* Task description:
Scan the listing below for the word "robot" and state how many lines hold it. Write nothing but the number.

# Records supplied start

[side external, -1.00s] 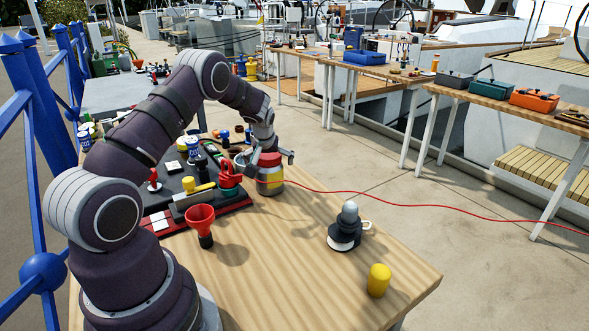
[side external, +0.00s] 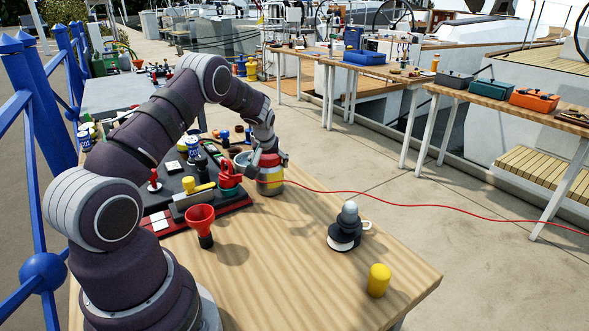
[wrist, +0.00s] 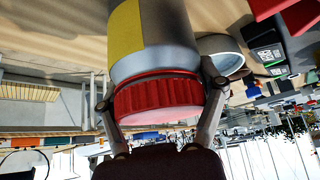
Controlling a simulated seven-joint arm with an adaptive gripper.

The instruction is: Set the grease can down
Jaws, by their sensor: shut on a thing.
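The grease can (side external: 270,183) has a grey body, a yellow band and a red ribbed lid. It stands upright near the far right edge of the wooden table (side external: 285,260). Its base looks level with the table top; I cannot tell whether a thin gap is left. My gripper (side external: 268,163) is above it, with its fingers shut on its upper part. In the wrist view the can (wrist: 170,35) fills the middle, and my gripper (wrist: 158,98) has one finger on each side by the red lid. The can's underside is hidden.
Close left of the can are a red object (side external: 229,178) and a grey bowl (side external: 243,158). A red funnel (side external: 201,218), a dark item with a light bulb-like top (side external: 346,230) and a yellow cup (side external: 379,280) stand nearer. The table's middle is clear. A red line (side external: 420,207) runs right.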

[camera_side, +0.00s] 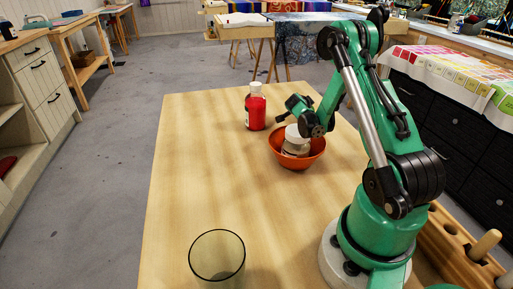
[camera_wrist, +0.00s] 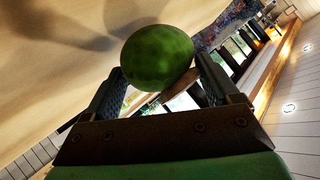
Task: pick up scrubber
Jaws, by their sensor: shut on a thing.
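A smooth, dark green rounded thing (camera_wrist: 157,56) sits between the two fingertips of my gripper (camera_side: 291,103) in the wrist view. It may be the scrubber, but its shape does not make this certain. My gripper is shut on it. In the side view my gripper is raised above the table, just right of the red bottle and above the back of the orange bowl. The held thing is too small there to make out clearly. No other scrubber shows in either view.
An orange bowl (camera_side: 275,149) holds a jar with a white lid (camera_side: 294,134). A red bottle with a white cap (camera_side: 256,108) stands behind it to the left. A clear glass (camera_side: 217,257) stands at the front. A wooden rack (camera_side: 450,250) is at right. The left of the table (camera_side: 190,160) is clear.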

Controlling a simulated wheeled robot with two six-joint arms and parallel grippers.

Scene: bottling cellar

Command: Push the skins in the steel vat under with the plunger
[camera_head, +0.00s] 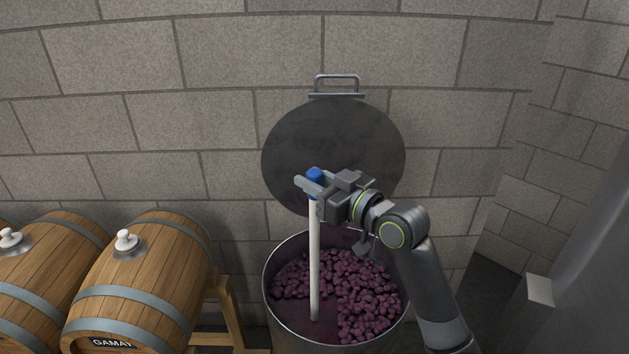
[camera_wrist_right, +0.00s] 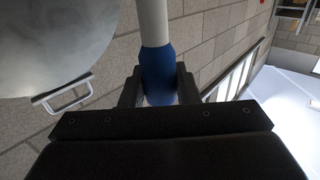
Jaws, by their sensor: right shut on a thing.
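The steel vat (camera_head: 290,333) stands at the bottom centre of the head view, open at the top. Purple skins (camera_head: 365,290) cover much of its surface, with a darker area free of skins at the front left around the plunger. My right gripper (camera_head: 313,187) is shut on the blue grip of the plunger (camera_head: 315,250), above the vat. The plunger's pale shaft hangs nearly upright; its lower end is in the vat, and I cannot see a plate on it. In the right wrist view the blue grip (camera_wrist_right: 158,75) sits between the fingers. My left gripper is not in view.
The round steel lid (camera_head: 335,140) with a handle stands upright behind the vat, before the block wall. Two wooden barrels (camera_head: 150,270) (camera_head: 50,265) lie on a wooden rack (camera_head: 230,315) at left. A grey surface fills the far right.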

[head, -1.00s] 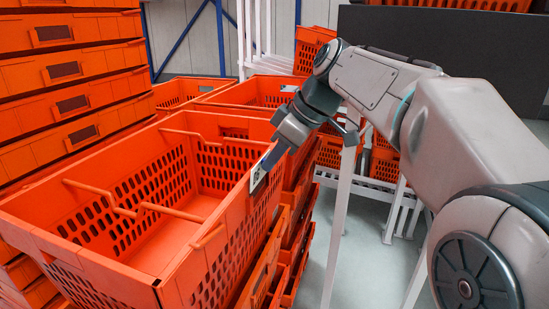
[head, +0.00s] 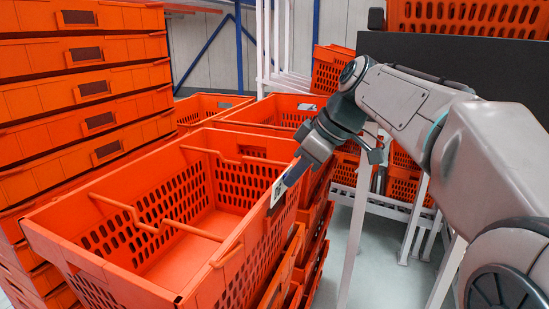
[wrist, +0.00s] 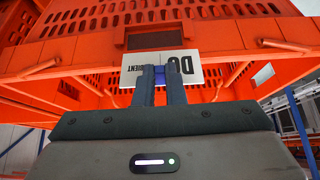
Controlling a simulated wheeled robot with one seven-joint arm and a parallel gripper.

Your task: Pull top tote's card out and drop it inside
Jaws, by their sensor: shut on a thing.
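The top tote (head: 130,281) is orange, open at the top, and stands on a stack of totes in front of me. Its inside floor looks empty. A white card (head: 277,193) with dark print is at the outside of its right wall. My gripper (head: 289,180) reaches in from the right, just outside that wall, shut on the card. In the wrist view the card (wrist: 190,66) shows printed letters, and my gripper's fingers (wrist: 160,80) are closed on its middle. A small rectangular window (wrist: 155,39) in the tote wall shows beyond the card. I cannot tell whether the card still touches its holder.
A tall stack of orange totes (head: 90,87) stands close on the left. More totes (head: 265,113) stand behind the top tote. A white rack post (head: 356,225) and a dark panel (head: 470,75) are on the right. The space above the top tote is clear.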

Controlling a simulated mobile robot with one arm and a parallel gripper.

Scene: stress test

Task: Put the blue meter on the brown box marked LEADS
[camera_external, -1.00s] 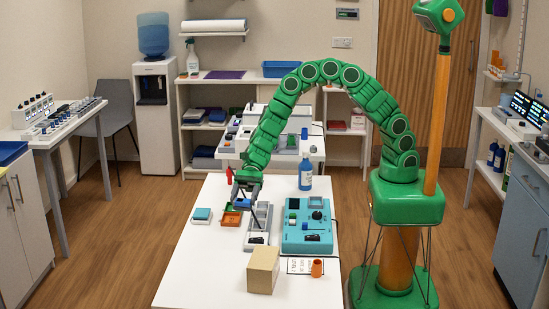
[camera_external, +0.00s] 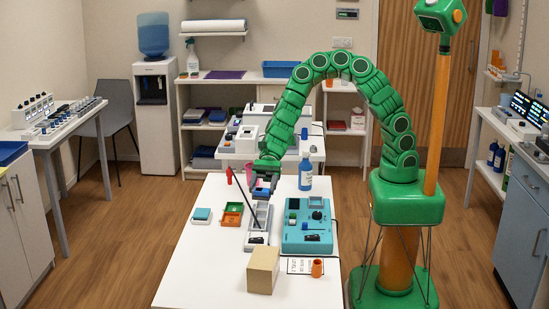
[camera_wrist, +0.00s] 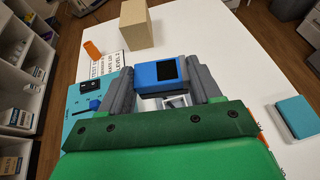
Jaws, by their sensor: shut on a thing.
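The blue meter (camera_wrist: 158,73) has a dark screen and sits between the two grey fingers of my gripper (camera_wrist: 162,82) in the wrist view. My gripper (camera_external: 264,189) is shut on it, above the far part of the grey tray (camera_external: 257,238) in the external view. The meter is small and partly hidden by the fingers there. The brown box (camera_external: 262,271) stands at the table's near part, apart from my gripper, with a bare top. It also shows at the top of the wrist view (camera_wrist: 135,24). I cannot read a LEADS mark on it.
A teal case (camera_external: 307,240) stands right of the grey tray. A printed card (camera_external: 297,266) and an orange cup (camera_external: 317,268) are beside the box. An orange tray (camera_external: 231,217) and a teal-topped block (camera_external: 201,215) are left; a bottle (camera_external: 305,173) stands behind. The table's near left is clear.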

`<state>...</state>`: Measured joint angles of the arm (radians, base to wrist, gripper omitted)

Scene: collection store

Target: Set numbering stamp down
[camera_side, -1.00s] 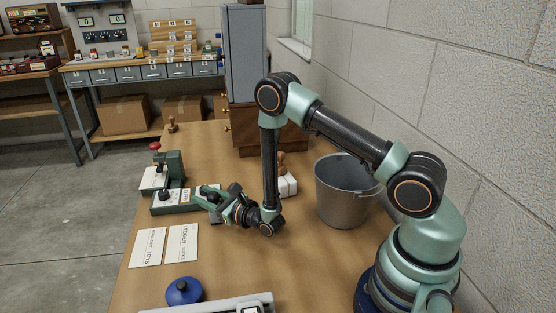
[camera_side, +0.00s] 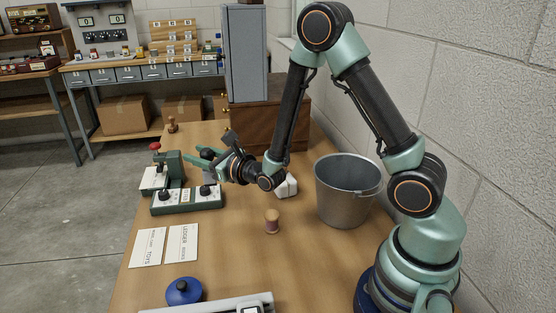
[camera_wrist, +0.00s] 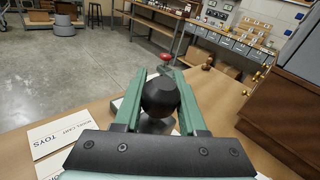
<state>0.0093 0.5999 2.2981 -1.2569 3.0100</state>
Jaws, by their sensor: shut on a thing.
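My gripper (camera_side: 195,166) is shut on a dark thing with a black faceted knob (camera_wrist: 160,96) and a grey lower part, which I take to be the numbering stamp (camera_side: 209,154). My two green fingers stand on either side of the knob in the wrist view. The stamp appears held above the table, over the far end of the green box with black knobs (camera_side: 187,208). Its underside is hidden.
A green press with a red knob (camera_side: 172,168) stands behind the box. Label cards (camera_side: 183,244), a blue lidded pot (camera_side: 183,291), a wooden spool-like piece (camera_side: 272,221), a white block (camera_side: 287,187) and a metal bucket (camera_side: 347,195) share the table (camera_side: 235,270).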

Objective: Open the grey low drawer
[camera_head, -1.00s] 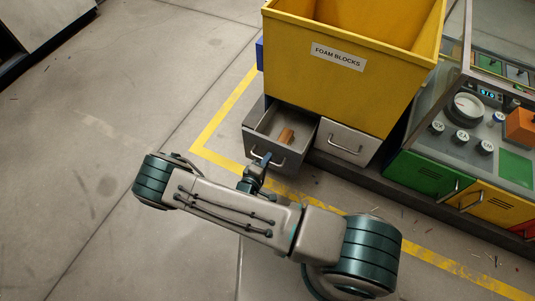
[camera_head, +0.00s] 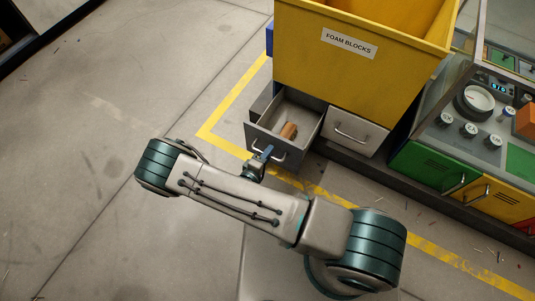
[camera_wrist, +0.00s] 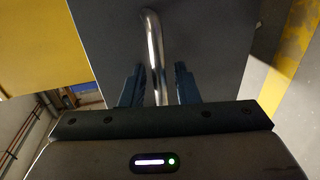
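The grey low drawer (camera_head: 262,139) stands pulled out below the yellow bin, at its left side. A small brown block (camera_head: 289,130) lies inside it. My gripper (camera_head: 266,154) is at the drawer's front in the head view, where my wrist partly hides the front. In the wrist view the metal bar handle (camera_wrist: 153,45) runs between the two dark fingers of my gripper (camera_wrist: 158,78). Small gaps seem to show beside the bar, but the drawer has moved along with my gripper, so it looks shut on the handle. The contact itself is not clear.
The yellow bin (camera_head: 310,60) marked FOAM BLOCKS stands above. A second grey drawer (camera_head: 352,136) to the right is shut. A bench with a green drawer (camera_head: 425,168) and a yellow drawer (camera_head: 492,202) is further right. The floor (camera_head: 110,130) at left is clear.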

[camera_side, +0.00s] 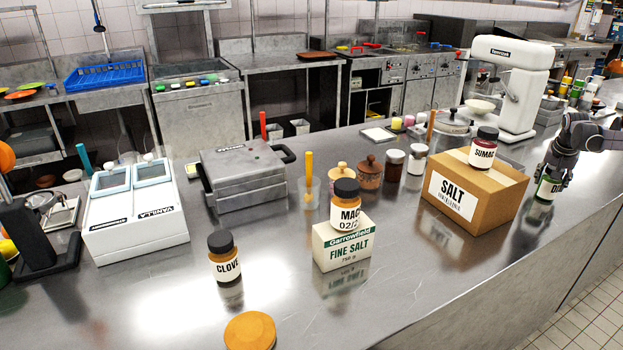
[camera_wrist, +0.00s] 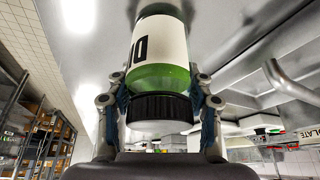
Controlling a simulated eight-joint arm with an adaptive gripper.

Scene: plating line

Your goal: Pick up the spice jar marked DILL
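A jar with green contents, a black lid and a white label stands at the right in the side view (camera_side: 545,188). Its label shows only "DI"; the rest is hidden. My gripper (camera_side: 553,172) comes down over it from above. In the wrist view the jar (camera_wrist: 162,77) lies between the two fingers of my gripper (camera_wrist: 160,85), lid toward the palm. The fingers appear closed against its sides near the lid. The jar's base is at or very near the counter; I cannot tell whether it touches.
A cardboard SALT box (camera_side: 465,195) with a SUMAC jar (camera_side: 484,150) on top stands just left of my gripper. A MACE-like jar (camera_side: 345,205) sits on a fine salt box (camera_side: 343,244); a CLOVE jar (camera_side: 224,258) stands farther left. A white mixer (camera_side: 510,85) is behind.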

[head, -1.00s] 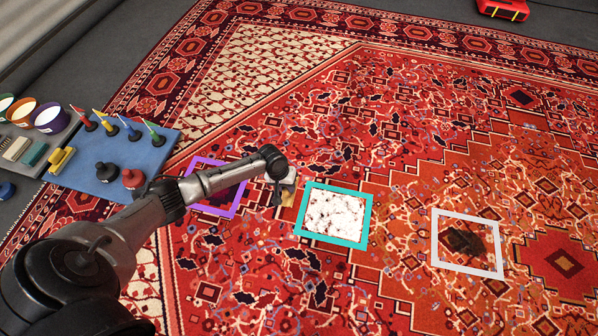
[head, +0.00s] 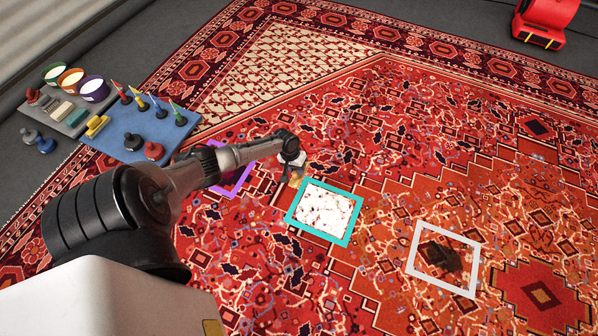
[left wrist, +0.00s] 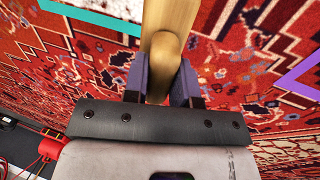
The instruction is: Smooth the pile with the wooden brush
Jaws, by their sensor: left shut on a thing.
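My left gripper (head: 293,168) is shut on the wooden brush (head: 296,178), which is small and tan in the head view. In the left wrist view the brush's pale wooden handle (left wrist: 168,30) sits between the two fingers (left wrist: 160,82). The brush is by the upper left corner of a teal frame (head: 350,228) around a white, speckled patch (head: 326,211). I cannot tell whether it touches the pile. A purple frame (head: 229,192), partly hidden by my left arm, lies to the left. My right gripper is not in view.
A pale frame (head: 446,287) around a dark stain (head: 440,257) lies on the red patterned rug (head: 400,130). A blue mat (head: 120,133) holds coloured-handled tools, beside a grey tray with bowls (head: 93,88). A red machine (head: 543,22) stands at the top right.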

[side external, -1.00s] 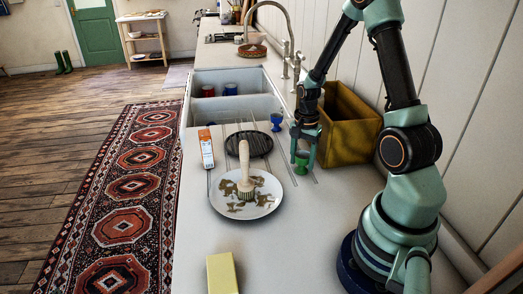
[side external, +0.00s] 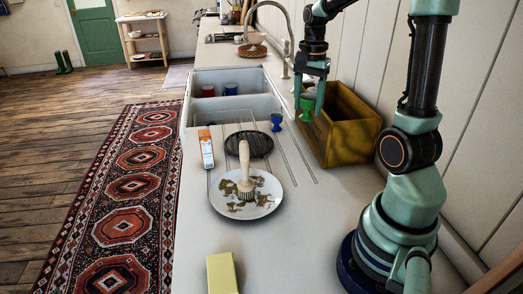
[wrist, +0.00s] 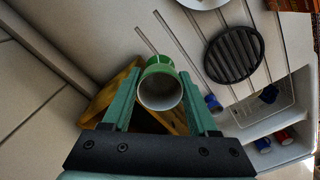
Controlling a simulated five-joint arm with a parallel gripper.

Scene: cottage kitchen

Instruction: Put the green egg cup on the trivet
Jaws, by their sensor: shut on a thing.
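The green egg cup (side external: 307,103) is held between the fingers of my gripper (side external: 310,92), lifted well above the counter. In the wrist view the green egg cup (wrist: 160,84) sits between the two fingertips of my gripper (wrist: 158,92), its pale hollow facing the camera. The trivet, a dark round slatted disc (side external: 249,144), lies flat on the ridged drainer behind the plate. The trivet (wrist: 234,54) also shows at the upper right of the wrist view, apart from the cup. Nothing stands on the trivet.
A blue egg cup (side external: 276,122) stands just right of the trivet. A carton (side external: 206,149) is to its left, and a dirty plate (side external: 270,200) with a brush (side external: 245,172) is in front. A wooden box (side external: 350,135) stands near the wall; the sink (side external: 205,79) is behind.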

# Records supplied end

* Solution to this problem:
3